Mais ce n’est là qu’une facette possible des romans. Certains autres laissent une place importante aux idées politiques. La Curée de Zola dénonce l’enrichissement des banquiers sous le second Empire. Germinal du même auteur décrit les débuts du prolétariat et la revendication d’un droit de grève. L’auteur se fait le porte-parole d’une catégorie sociale. Si l’on regarde d’un peu plus près L’Assommoir (1877) de Zola, on se rend compte que l’auteur dénonce des conditions de vie du milieu ouvrier en insistant sur leur existence marquée par la misère, la déchéance et la mort. L’animalisation du père Bru transforme certains passages en dénonciation d’une classe sociale. L’efficacité de l’écriture reflète le courant naturaliste dans lequel l’oeuvre s’inscrit.
Le rôle du personnage est à ce titre essentiel. Les idées défendues acquièrent une dimension universelle surtout quand elles sont incarnées par des personnages de ce type. On pourrait citer dans cette perspective, le personnage de Julien Sorel dans Le Rouge et le Noir de Stendhal (1830), notamment sa plaidoirie en toute fin de roman. Julien Sorel est condamné pour avoir tiré sur Madame de Rénal. Il prononce un discours, non pour se défendre mais pour critiquer la société. Le discours se révèle construit et captivant par le mélange de plusieurs registres (polémique, dramatique et pathétique). Il en ressort un personnage martyr au destin joué d’avance, victime de l’injustice de ses bourreaux, des bourgeois.

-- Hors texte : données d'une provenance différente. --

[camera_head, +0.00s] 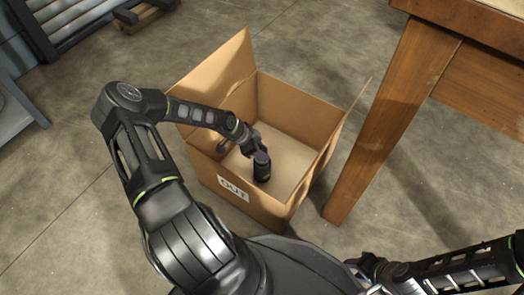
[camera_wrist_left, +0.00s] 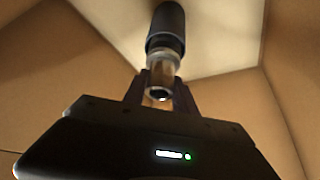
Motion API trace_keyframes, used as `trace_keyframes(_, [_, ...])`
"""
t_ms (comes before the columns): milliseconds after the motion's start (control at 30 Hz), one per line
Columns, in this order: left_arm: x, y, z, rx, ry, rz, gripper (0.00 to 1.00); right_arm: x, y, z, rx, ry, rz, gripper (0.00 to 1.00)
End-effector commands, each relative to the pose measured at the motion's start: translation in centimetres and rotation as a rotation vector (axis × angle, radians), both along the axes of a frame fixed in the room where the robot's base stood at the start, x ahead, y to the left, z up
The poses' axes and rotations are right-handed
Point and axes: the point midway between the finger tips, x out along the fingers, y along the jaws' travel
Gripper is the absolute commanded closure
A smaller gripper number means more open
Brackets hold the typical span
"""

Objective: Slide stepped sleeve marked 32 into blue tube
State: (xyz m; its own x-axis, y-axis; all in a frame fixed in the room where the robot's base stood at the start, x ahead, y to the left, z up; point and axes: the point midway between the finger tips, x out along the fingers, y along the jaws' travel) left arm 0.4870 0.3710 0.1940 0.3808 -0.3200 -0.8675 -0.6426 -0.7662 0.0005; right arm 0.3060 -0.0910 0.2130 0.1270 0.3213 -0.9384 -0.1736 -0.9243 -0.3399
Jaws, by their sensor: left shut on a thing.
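My left gripper (camera_head: 258,150) reaches down inside the cardboard box. It is shut on a dark cylindrical part (camera_head: 262,170), which stands out beyond the fingers. In the left wrist view the fingers (camera_wrist_left: 160,92) hold a clear, brownish narrower section (camera_wrist_left: 163,68), with a wider black cylinder (camera_wrist_left: 166,25) at its far end. I cannot tell whether this is the stepped sleeve, the tube or both joined; no number 32 is legible and no clearly blue tube shows. At the lower right, the end of my right arm (camera_head: 368,267) shows small and dark; its jaw state is unclear.
The open cardboard box (camera_head: 240,205) has a label reading OUT (camera_head: 233,188) and raised flaps. Its pale floor is otherwise largely bare. A wooden table (camera_head: 385,110) with a thick leg stands close to its right. Concrete floor lies left of the box.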

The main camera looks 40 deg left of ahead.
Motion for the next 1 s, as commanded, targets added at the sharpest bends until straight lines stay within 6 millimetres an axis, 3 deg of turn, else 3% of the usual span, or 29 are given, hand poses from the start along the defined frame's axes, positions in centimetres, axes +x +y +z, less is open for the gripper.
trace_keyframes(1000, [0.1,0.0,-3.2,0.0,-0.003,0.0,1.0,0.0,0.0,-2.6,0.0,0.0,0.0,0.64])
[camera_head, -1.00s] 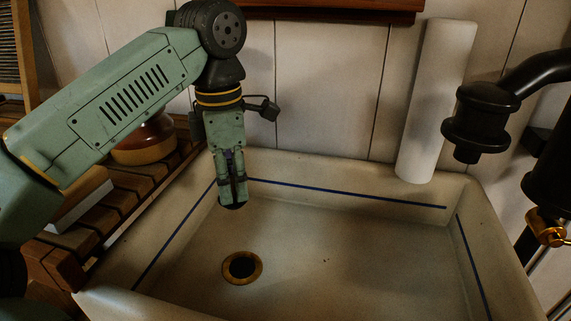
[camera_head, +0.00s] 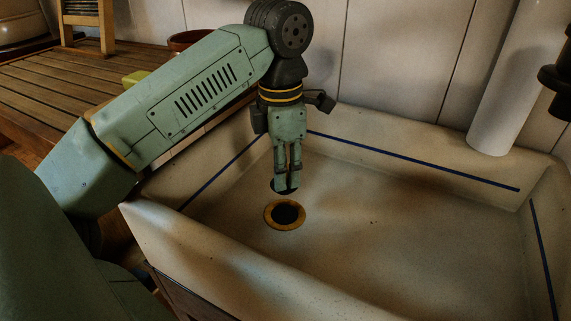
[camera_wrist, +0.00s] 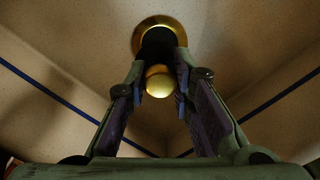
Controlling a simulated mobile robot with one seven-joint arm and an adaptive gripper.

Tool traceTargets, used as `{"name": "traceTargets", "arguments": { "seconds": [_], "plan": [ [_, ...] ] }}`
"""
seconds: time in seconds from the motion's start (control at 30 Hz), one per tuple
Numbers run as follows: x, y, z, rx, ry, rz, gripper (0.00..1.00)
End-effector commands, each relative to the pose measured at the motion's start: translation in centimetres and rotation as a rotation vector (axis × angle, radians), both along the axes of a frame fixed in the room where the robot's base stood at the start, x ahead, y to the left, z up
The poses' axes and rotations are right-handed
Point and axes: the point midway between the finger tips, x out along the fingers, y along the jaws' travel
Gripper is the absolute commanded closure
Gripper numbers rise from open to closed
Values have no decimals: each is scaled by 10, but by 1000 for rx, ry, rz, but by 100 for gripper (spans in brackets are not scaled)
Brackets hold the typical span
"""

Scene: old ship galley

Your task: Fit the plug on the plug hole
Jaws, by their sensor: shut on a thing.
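My gripper (camera_head: 286,183) points down into the sink and is shut on the plug. The plug (camera_head: 280,189) shows as a dark round edge under the fingertips in the head view. In the wrist view, its brass knob (camera_wrist: 159,83) sits between the fingers (camera_wrist: 160,75), with its dark body beyond. The plug hole (camera_head: 285,214) is a dark opening with a brass rim in the sink floor. The plug appears just behind it in the head view, apart from it and above the floor. In the wrist view the plug partly covers the brass rim (camera_wrist: 151,22).
The pale sink (camera_head: 400,235) has raised walls with a blue line. A white roll (camera_head: 494,95) stands at the back right, near a dark tap (camera_head: 556,78). A slatted wooden counter (camera_head: 60,95) lies left. The sink floor right of the hole is clear.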

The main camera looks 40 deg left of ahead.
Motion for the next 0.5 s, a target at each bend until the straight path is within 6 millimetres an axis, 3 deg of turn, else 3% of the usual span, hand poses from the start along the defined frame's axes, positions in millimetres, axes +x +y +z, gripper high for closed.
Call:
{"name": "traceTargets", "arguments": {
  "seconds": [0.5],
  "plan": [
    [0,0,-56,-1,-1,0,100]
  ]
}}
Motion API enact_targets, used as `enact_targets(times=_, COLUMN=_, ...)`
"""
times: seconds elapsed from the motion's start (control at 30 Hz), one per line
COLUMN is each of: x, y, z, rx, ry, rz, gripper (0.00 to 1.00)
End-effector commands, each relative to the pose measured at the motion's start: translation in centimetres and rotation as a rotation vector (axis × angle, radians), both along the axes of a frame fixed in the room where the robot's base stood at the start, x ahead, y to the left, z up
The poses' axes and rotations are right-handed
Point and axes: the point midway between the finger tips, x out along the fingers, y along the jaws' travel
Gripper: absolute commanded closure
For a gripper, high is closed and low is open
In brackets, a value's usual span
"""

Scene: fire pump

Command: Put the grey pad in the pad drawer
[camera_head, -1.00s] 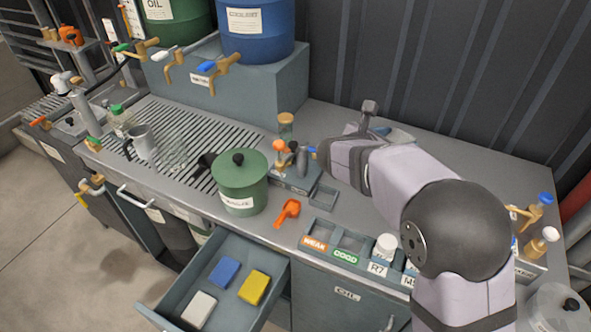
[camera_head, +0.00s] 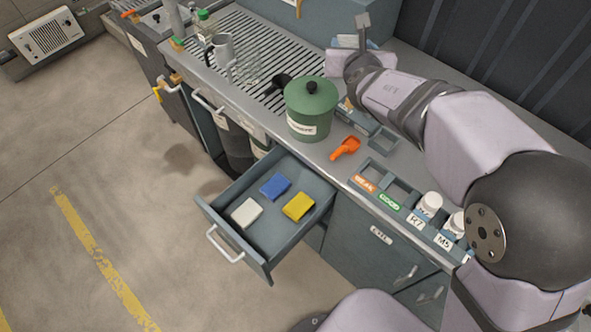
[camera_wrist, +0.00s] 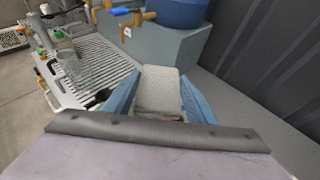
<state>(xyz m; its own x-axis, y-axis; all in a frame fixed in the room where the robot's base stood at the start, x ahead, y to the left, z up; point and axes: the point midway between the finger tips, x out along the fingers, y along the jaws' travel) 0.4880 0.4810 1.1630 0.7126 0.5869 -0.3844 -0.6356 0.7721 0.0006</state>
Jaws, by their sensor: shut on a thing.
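The grey pad (camera_wrist: 160,86) is between the two blue fingers of my gripper (camera_wrist: 158,100), which is shut on it. In the head view my gripper (camera_head: 345,60) is above the back of the counter, behind the green pot, and the pad is mostly hidden there. The pad drawer (camera_head: 232,239) is pulled open below the counter's front edge. Inside lie a white pad (camera_head: 246,212), a blue pad (camera_head: 275,187) and a yellow pad (camera_head: 298,206), lying flat and apart. Some bare drawer floor shows around them.
A lidded green pot (camera_head: 311,108) stands on the counter above the drawer. A labelled tray (camera_head: 378,190) with white bottles (camera_head: 429,206) is along the front edge.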

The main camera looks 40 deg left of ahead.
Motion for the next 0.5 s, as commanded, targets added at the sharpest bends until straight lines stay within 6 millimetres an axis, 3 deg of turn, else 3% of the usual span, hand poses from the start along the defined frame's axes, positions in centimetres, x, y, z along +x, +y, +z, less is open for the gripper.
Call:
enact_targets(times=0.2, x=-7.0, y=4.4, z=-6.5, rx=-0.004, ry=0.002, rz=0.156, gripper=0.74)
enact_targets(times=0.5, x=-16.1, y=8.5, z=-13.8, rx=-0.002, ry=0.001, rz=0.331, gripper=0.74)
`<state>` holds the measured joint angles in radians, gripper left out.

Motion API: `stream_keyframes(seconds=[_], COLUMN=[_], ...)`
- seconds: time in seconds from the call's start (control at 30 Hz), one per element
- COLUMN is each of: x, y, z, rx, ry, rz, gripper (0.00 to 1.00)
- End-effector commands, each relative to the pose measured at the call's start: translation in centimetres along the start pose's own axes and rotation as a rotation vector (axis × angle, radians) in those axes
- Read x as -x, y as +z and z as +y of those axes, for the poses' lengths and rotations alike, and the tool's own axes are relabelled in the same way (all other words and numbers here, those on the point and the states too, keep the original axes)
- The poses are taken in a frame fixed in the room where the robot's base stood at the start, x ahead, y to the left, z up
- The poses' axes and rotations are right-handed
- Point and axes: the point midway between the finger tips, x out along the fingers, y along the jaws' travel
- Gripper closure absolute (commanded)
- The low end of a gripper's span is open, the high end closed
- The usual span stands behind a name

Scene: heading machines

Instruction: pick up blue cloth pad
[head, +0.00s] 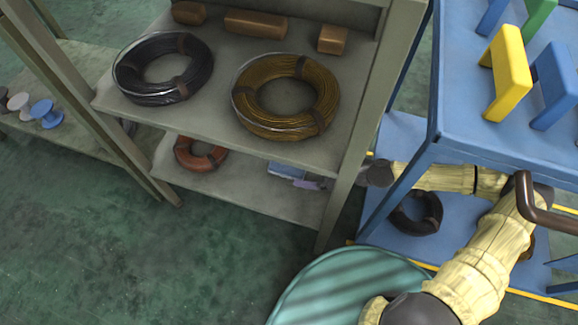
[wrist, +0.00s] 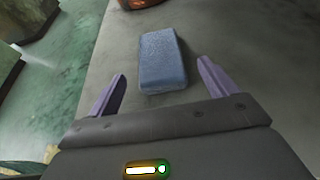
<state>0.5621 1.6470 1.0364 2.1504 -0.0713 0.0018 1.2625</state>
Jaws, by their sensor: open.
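The blue cloth pad (wrist: 162,62) is a small rounded block lying on the grey lower shelf, seen in the wrist view just ahead of and between my fingertips. My gripper (wrist: 162,84) is open, with its two purple fingers apart and nothing held between them. In the head view the pad (head: 287,168) shows partly at the right end of the lower shelf, under the upper board. My gripper (head: 310,183) shows there as a purple fingertip beside the pad; the shelf post hides most of the rest.
The lower shelf (head: 240,185) also carries a red-brown coil (head: 200,156) to the left. The upper shelf holds a black coil (head: 163,68) and a brown-gold coil (head: 285,97). A shelf post (head: 372,120) and a blue cart (head: 470,150) stand close to my arm.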

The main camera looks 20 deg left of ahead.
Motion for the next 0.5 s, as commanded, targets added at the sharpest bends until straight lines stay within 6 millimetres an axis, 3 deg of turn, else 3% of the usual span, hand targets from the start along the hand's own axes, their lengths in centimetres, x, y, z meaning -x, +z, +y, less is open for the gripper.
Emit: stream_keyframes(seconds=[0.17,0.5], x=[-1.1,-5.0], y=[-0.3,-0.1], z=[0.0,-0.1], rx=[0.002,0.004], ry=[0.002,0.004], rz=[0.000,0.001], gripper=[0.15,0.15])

Le choix des idées ou le choix d’une forme, en l’occurrence le roman (mais on aurait pu citer la forme épistolaire des Lettres persanes) ou encore la création d’un personnage incarnant des valeurs pour finir universelles peuvent se combiner pour un maximum d’efficacité. Ajoutons que le contexte historique et/ou idéologique favorise la réception des textes. L’efficacité du roman tient également au pacte de lecture que l’auteur établit avec son lecteur.
Avec davantage d’attention, on remarque que certaines œuvres combinent le discours et la fiction. C’est le cas du conte philosophique Candide de Voltaire. L’auteur insère dans un cadre narratif proche du merveilleux avec des personnages stéréotypés, voire indéterminés, naïfs et ingénus tel le héros Candide, des critiques ciblées de la noblesse, de la religion et de l’éducation ou encore du pouvoir qui cherche à manipuler les gens. Le style est percutant d’autant qu’on a affaire à une réécriture parodique de la genèse avec un château (le Jardin d’Eden), une femme « appétissante » Cunégonde (la pomme) et Candide amoureux en quête de connaissance (l’arbre de la connaissance du bien et du mal).
Dans la même perspective, il conviendrait de citer les Fables de Jean de La Fontaine qui sont un pur divertissement au service de la critique. L’auteur utilise les ressources de la fable pour amener le lecteur à réfléchir avec lucidité sur les travers de la société et/ou de la nature humaine. L’efficacité de ces apologues est indubitable: l’auteur met en scène des contre-modèles pour opérer chez le lecteur une catharsis. Voyant ce à quoi mènent l’orgueil et l’avarice, le lecteur se détourne de la grenouille qui explose à force de gonfler d’orgueil. Le divertissement et la critique voire l’instruction se combinent pour une efficacité argumentative maximum.
Au terme de notre propos, on peut convenir que le discours argumentatif tel qu’on a pu l’explorer à travers une série d’exemples empruntés à la littérature du XVIIIème siècle, est particulièrement efficace en termes de défense d’une cause ou de dénonciation d’une injustice. Le choix d’une idée comme la lutte contre l’esclavage colonial défendue sur le mode d’un raisonnement par l’absurde qui n’exclut pas les émotions rendent le texte convaincant et persuasif. D’autres exemples relevant de la fiction peuvent – à y regarder de plus près – avoir tout autant d’efficacité. Les romans réalistes du XIXème siècle (puisqu’on ne parle pas de fictionnalité à proprement parler dans les siècles précédents) illustrent parfaitement le sujet. Enfin d’autres exemples combinent à la fois fiction et argumentation tels que les Fables de la Fontaine. Il s’agissait donc non seulement d’illustrer les idée évoquées dans le sujet et dépasser la formulation plutôt restrictive. Reste qu’on aurait pu également explorer la poésie et le théâtre où les exemples mêlant fiction et argumentation foisonnent. Les pièces les plus efficaces sont probablement celles qui ont payé le prix fort de la censure.